A questo punto molti esperti e analisti hanno cominciato a chiedersi se queste manifestazioni siano davvero una minaccia per il regime. Probabilmente non lo saranno nell’immediato, ma è evidente che il regime teocratico ha perso gran parte della sua legittimazione popolare.

Ne parliamo con N.K. (solo le iniziali dato che ha ancora parenti in Iran), artista e poeta, rifugiato politico in Italia dal 1979, quando la rivoluzione detronizzò lo Scià insediando la dittatoriale repubblica islamica. Il Paese che avrebbe potuto allora istituire un regime più democratico sullo stile occidentale è invece passato ad una dittatura peggiore per un errore di valutazione degli oppositori.

“In quel momento avvenne un errore storico – spiega N.K. Gli oppositori di sinistra al regime dello Scià non avevano compreso che quello di Khomeynī, sarebbe stato ancora peggiore e lo hanno appoggiato, pur di liberarsi dall’influenza americana”.

“Il fronte dei riformisti islamici ha fatto perdere del tempo prezioso al paese ma ora i popoli dell’ Iran finalmente hanno la convinzione che il regime sia incorreggibile e perciò puntano direttamente a compiere i passoi necessari per un cambio di regime tanto ostacolato da almeno un secolo, verso una convivenza civile e in armonia col il grande patrimonio storico del paese”.

“L’Iran è stato in arresto cardiaco per 44 anni – prosegue N.K. – e forse ora potrebbe essere il momento giusto per liberare il Paese e istituire un governo più democratico e impedire che nel paese si possano istituire altre dittature. I cittadini sono allo stremo. Ridotti in miseria da un regime corrotto che spende tutti i soldi incassati dalla vendita di petrolio e gas per alimentare nuove guerre di conquista e creare un grande stato islamico sciita a livello mondiale”.

“Il nostro Paese, che è ricchissimo di risorse energetiche, viene depauperato per continuare guerre assurde. Il popolo è in miseria, non ha lavoro e vive nel terrore”. “Gli oppositori non vogliono che gli Usa firmino contratti per il nucleare con i dittatori iraniani perché i soldi ricavati verrebbero impiegati per nuove repressioni e nuove guerre. Intanto i nostri bambini cercano cibo nella spazzatura”.

“La politica della cosiddetta “cintura verde” messa in atto dagli Usa è sbagliata e mira solo a impedire ai russi confinanti di accedere al gas e al petrolio”.

In tempi recenti, le più grosse manifestazioni contro il regime in Iran furono quelle contro la rielezione a presidente di Mahmoud Ahmadinejad, a cui nel 2009 parteciparono centinaia di migliaia di persone e furono le più pericolose per la tenuta del regime.
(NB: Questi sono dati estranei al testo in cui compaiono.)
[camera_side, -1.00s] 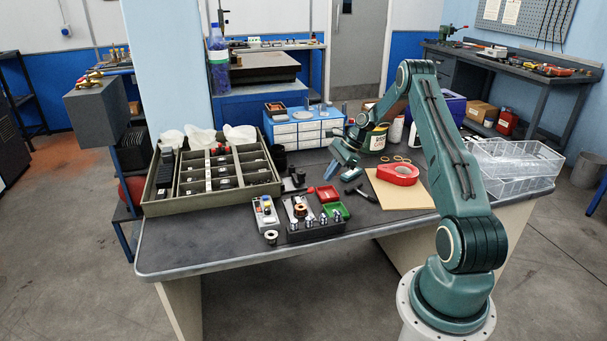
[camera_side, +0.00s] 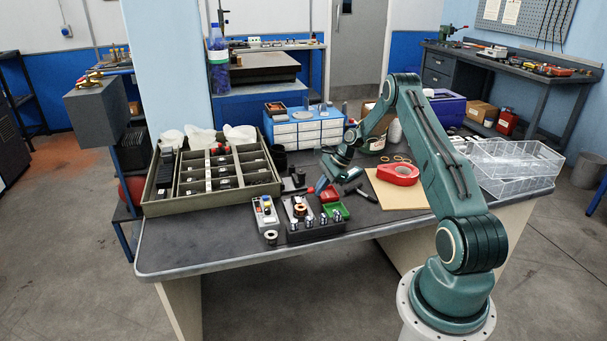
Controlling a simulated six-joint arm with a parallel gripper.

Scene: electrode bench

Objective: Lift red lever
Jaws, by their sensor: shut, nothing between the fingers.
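No part is plainly a red lever at this size. A small red piece (camera_side: 331,196), which may be a tray or a lever, sits at the back of the dark block (camera_side: 316,233) beside a green tray (camera_side: 336,211). A grey panel (camera_side: 265,213) with small coloured parts stands left of the block. My gripper (camera_side: 335,182) is low over the bench, just above and behind the red piece and partly covering it. It is shut with nothing held. Whether a fingertip touches the red piece I cannot tell.
A large divided tray (camera_side: 262,189) stands on the left of the bench (camera_side: 200,252). Blue-and-white drawers (camera_side: 305,130) stand behind. Red tape (camera_side: 398,174) lies on brown card to the right, near clear bins (camera_side: 515,165). The bench's front left is clear.

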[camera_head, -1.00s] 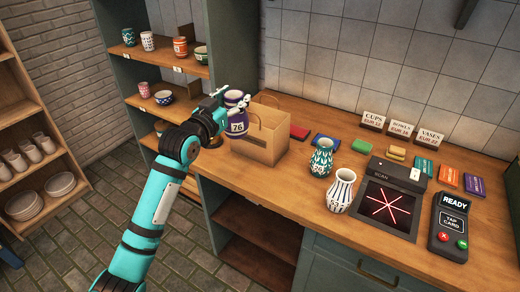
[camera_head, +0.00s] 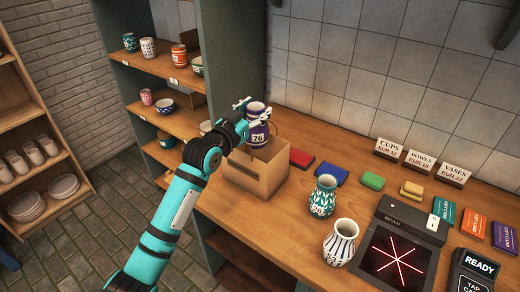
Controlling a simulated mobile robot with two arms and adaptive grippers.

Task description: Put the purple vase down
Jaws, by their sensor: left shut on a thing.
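The purple vase (camera_head: 258,134) has a white label reading 76. My left gripper (camera_head: 256,112) is shut on it near its neck and holds it upright over the open cardboard box (camera_head: 256,180). The vase's lower part seems to be at the height of the box's opening; I cannot tell how far in it is. The box stands on the wooden counter (camera_head: 290,236). My right gripper is not in view.
A teal patterned vase (camera_head: 323,196) and a white vase with dark stripes (camera_head: 340,243) stand on the counter right of the box. A scanner (camera_head: 400,253) and a card reader (camera_head: 474,272) lie farther right. Shelves with cups (camera_head: 130,42) stand at the left.

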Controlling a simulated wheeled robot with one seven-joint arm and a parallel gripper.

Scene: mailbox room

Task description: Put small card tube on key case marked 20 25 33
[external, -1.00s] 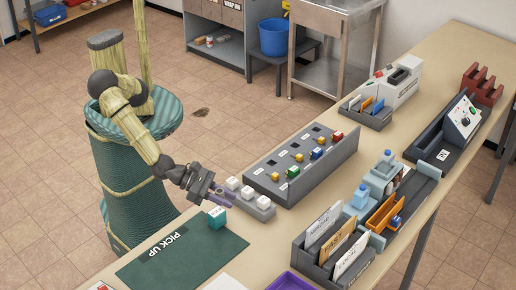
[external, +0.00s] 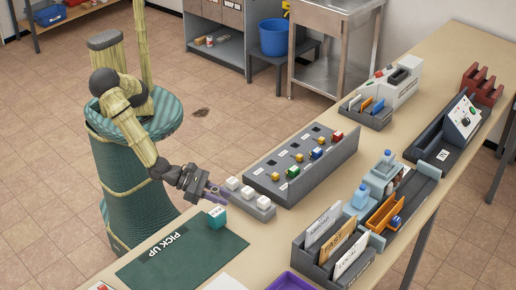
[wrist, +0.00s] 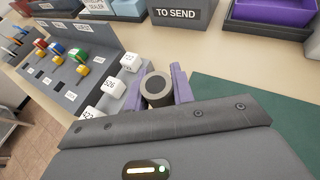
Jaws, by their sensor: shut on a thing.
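A small card tube (wrist: 155,88), dark grey and round with its open end showing, is between the purple fingers of my gripper (wrist: 160,86) in the wrist view. My gripper (external: 213,191) is shut on it above the table's near edge, beside a row of white blocks (external: 248,193). The white blocks also show left of the tube in the wrist view (wrist: 113,88); their number labels are too small to read surely. I cannot make out the marking 20 25 33, so I cannot tell which thing is the key case.
A teal block (external: 216,217) stands on the green PICK UP mat (external: 180,252). A grey slotted panel (external: 318,165) with coloured blocks stands behind the white blocks. A rack of envelopes (external: 332,245) is at right. The mat is otherwise mostly bare.

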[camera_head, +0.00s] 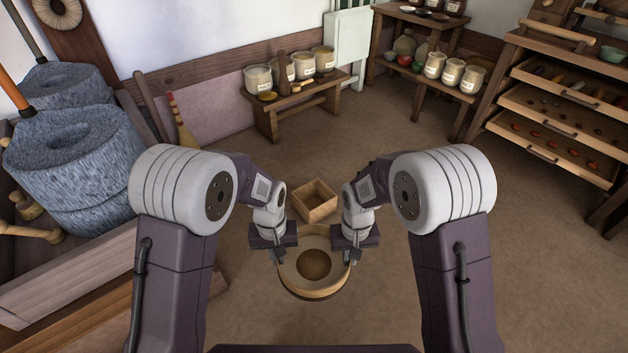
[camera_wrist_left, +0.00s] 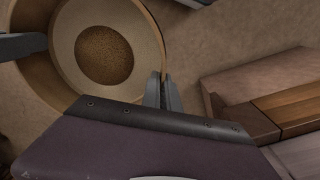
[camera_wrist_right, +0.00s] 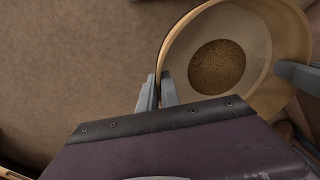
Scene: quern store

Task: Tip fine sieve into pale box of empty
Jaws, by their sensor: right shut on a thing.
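The fine sieve (camera_head: 312,289) is a round pale wooden hoop with a heap of brown grainy stuff in the middle of its mesh. It looks level, between my two grippers. My left gripper (camera_head: 275,256) is shut on its left rim; the sieve (camera_wrist_left: 68,72) fills the upper left of the left wrist view. My right gripper (camera_head: 350,255) is shut on the opposite rim; the sieve (camera_wrist_right: 262,84) shows at the upper right of the right wrist view. A pale open wooden box (camera_head: 318,207) stands on the floor just beyond the sieve, between my forearms. Its visible inside looks empty.
Grey stone querns (camera_head: 75,160) stand at the left behind a wooden ledge (camera_head: 70,280). A low bench (camera_head: 300,105) with labelled jars is at the back. Shelves with open drawers (camera_head: 550,135) stand at the right. The floor around the box is clear.

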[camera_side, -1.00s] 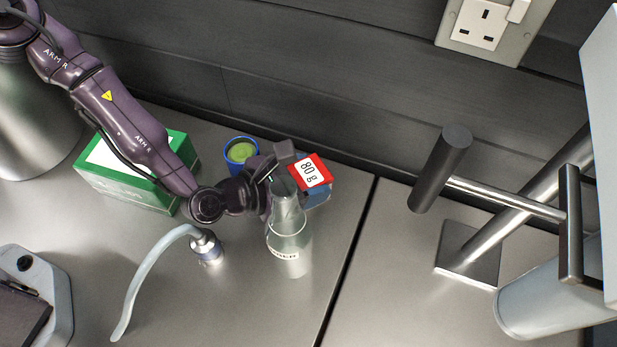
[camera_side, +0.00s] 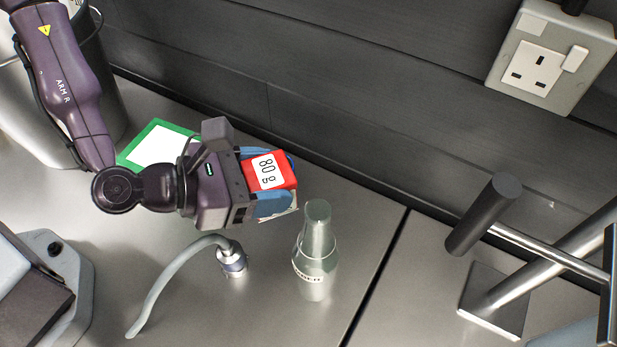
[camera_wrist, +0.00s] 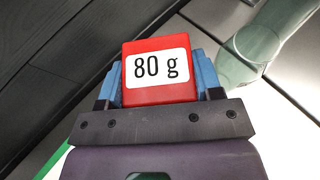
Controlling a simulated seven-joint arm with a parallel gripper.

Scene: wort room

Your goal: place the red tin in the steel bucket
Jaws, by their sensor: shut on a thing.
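The red tin (camera_side: 270,171), a box shape with a white "80 g" label, is held between the blue fingers of my gripper (camera_side: 274,180). In the wrist view the tin (camera_wrist: 158,70) sits squarely between both fingers, its label facing the camera. In the side view it is above the worktop, left of and behind the bottle's neck. A large grey metal vessel (camera_side: 108,95), apparently the steel bucket, stands at the far left. My arm covers part of it, and its inside does not show.
A clear bottle (camera_side: 316,255) stands close to the right of my gripper. A curved hose (camera_side: 170,275) with a metal fitting lies in front. A grey device (camera_side: 50,290) is front left; a tap-like steel fixture (camera_side: 500,285) is right.

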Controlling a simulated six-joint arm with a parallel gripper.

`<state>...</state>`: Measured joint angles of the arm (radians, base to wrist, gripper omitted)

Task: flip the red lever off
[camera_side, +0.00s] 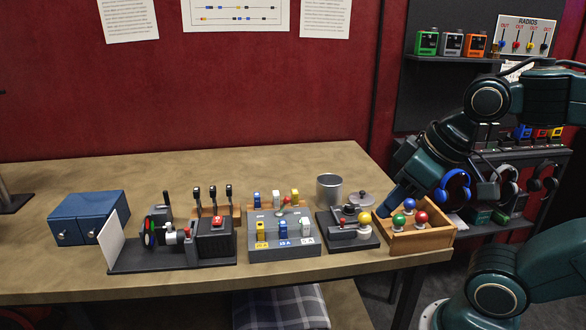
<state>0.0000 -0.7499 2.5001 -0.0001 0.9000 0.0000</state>
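I cannot make out for sure which part is the red lever. A red ball-shaped knob (421,217) stands in the wooden box at the right, with a green knob (398,220) and a blue knob (409,203) beside it. A red button (217,222) sits on a black block at the left. Black-handled levers (212,194) stand upright on a wooden base behind that block. My gripper (383,211) reaches down over the left edge of the wooden box (428,240), left of the red knob. Its fingers are too small and dark to read.
A grey switch panel (284,247) with yellow, blue and white switches stands mid-table. Left are a black device with a white panel (112,240) and a blue drawer box (88,217). A metal cup (329,189) stands behind. The table's left back is clear.

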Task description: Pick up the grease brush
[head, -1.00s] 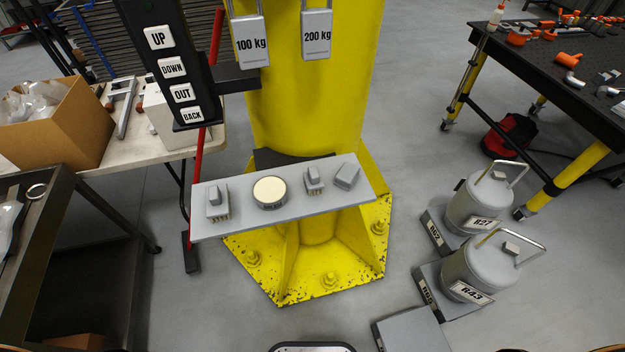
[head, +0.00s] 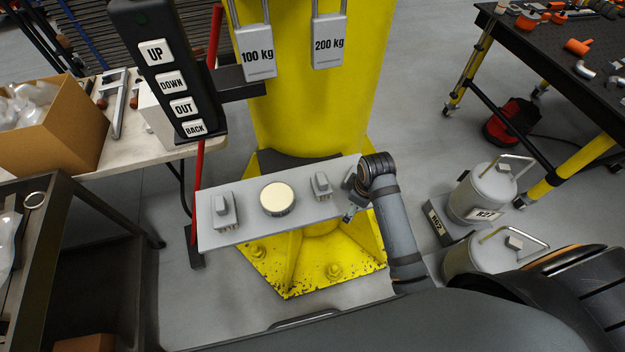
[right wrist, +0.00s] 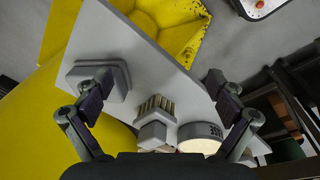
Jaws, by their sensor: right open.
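Two small grey brushes with pale bristles stand on the grey shelf (head: 240,230) on the yellow column: one at the left end (head: 224,213), one right of the round tin (head: 321,186). I cannot tell from a label which is the grease brush. My right gripper (head: 354,204) is over the shelf's right end. In the right wrist view it (right wrist: 160,82) is open and empty. The brush right of the tin (right wrist: 157,108) lies between and below its spread fingers, apart from them. My left gripper is not in view.
A round tin (head: 277,198) with a cream top sits between the brushes. A grey block (right wrist: 100,80) at the shelf's end is partly behind one finger. Padlock-like weights (head: 257,52) and a button panel (head: 170,85) are close above. Grey canisters (head: 482,192) stand right.

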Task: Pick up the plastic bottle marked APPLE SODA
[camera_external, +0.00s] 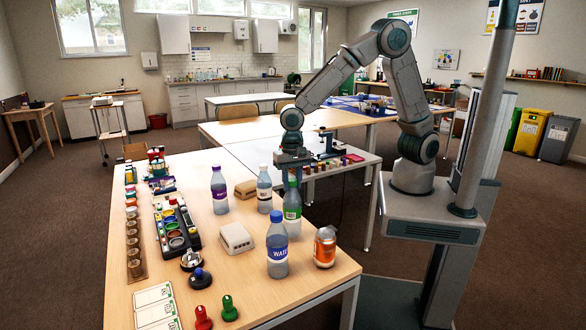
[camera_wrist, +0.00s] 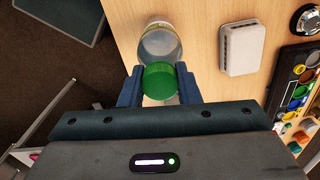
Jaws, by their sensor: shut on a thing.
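A clear plastic bottle with a green cap and green label (camera_external: 292,212) stands upright near the right edge of the wooden table; its label is too small to read. My gripper (camera_external: 292,174) is above it and shut on its cap end. In the wrist view, the bottle (camera_wrist: 160,46) shows from above, with the green cap between the two blue fingers of my gripper (camera_wrist: 159,84). I cannot tell whether the bottle's base touches the table.
Close by are a blue-capped water bottle (camera_external: 277,254), an orange jar (camera_external: 325,248), a white-capped bottle (camera_external: 264,190) and a purple-capped bottle (camera_external: 219,190). A white box (camera_external: 235,239) lies left, before a tray of round pieces (camera_external: 176,226). The table's (camera_external: 245,290) front middle is mostly clear.

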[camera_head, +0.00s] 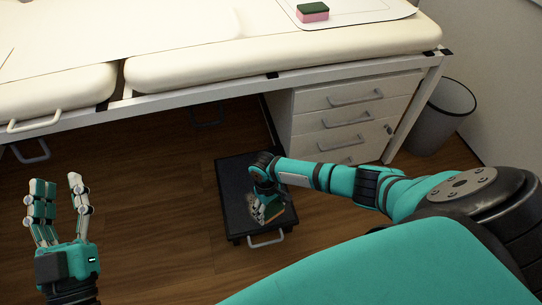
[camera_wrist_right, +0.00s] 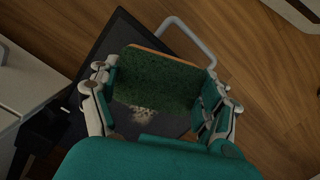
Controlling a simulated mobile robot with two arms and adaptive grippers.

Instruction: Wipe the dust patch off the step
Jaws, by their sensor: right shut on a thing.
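The black step (camera_head: 233,208) stands on the floor below the couch. In the right wrist view the step (camera_wrist_right: 112,45) lies beneath my right gripper (camera_wrist_right: 155,95), which is shut on a sponge (camera_wrist_right: 155,78) with a dark green face and an orange edge. A pale dust patch (camera_wrist_right: 145,116) shows on the step just beside the sponge. I cannot tell whether the sponge touches the step. In the head view my right gripper (camera_head: 266,203) is over the step and partly hides its top. My left gripper (camera_head: 58,192) is open and empty, fingers up, away from the step.
A padded cream couch (camera_head: 280,62) spans the back. On it, a pink and green sponge (camera_head: 312,13) lies on a white sheet. A white drawer cabinet (camera_head: 345,118) is behind the step, and a grey bin (camera_head: 440,118) is at the right. Wooden floor left of the step is clear.

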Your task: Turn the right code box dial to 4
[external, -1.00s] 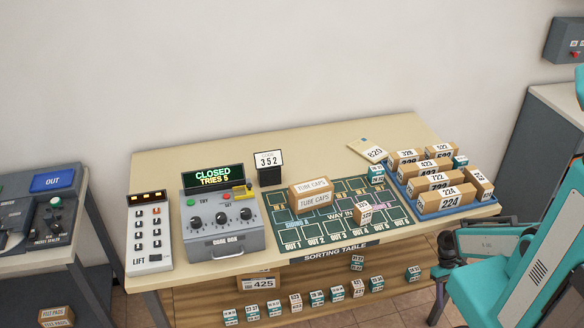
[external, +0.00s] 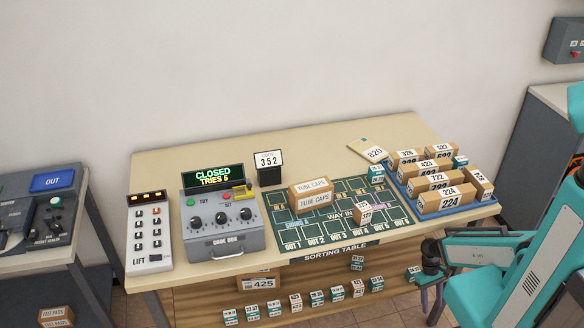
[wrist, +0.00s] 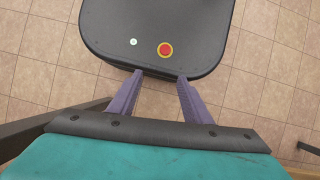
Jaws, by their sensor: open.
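The grey code box (external: 222,230) stands on the left part of the sorting table. Its display (external: 212,176) reads CLOSED, TRIES 5. Three dark dials sit in a row on its face; the right dial (external: 246,214) is the one farthest right. The numbers the dials point to are too small to read. My gripper (external: 432,282) is low at the table's right front corner, far from the code box. In the wrist view my gripper (wrist: 154,78) has its two purple fingers apart, with nothing between them, above a dark rounded surface.
A card reading 352 (external: 268,168) stands behind the code box. A lift panel (external: 149,238) is to its left. A tube caps box (external: 313,194) sits on the green mat (external: 290,222). A blue tray (external: 400,186) of numbered parcels is at the table's right end.
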Anche in quel caso, tuttavia, la risposta con la violenza e la repressione ebbe successo, e le proteste furono sedate.

La reazione repressiva del governo iraniano non si è rivolta soltanto nei confronti delle piazze e dei manifestanti. Negli ultimi giorni i Pasdaran hanno bombardato con l’artiglieria il Kurdistan iracheno e quello iraniano provocando morti e feriti. Dure le reazioni di Baghdad, del governo autonomo regionale del Kurdistan iracheno e anche di alcuni stati europei come Spagna e Germania, i quali han convocato gli ambasciatori iraniani per consegnare la propria protesta ufficiale.

Ancora una volta è il grido e il sacrificio delle donne a farsi sentire e a dare input alla politica. E pare che gli islamisti iraniani, ora al potere, temano la disfatta visto che, da voci attendibili, si ha notizia che abbiano già allontanato e messo al sicuro in occidente i loro parenti e i soldi rubati al Paese.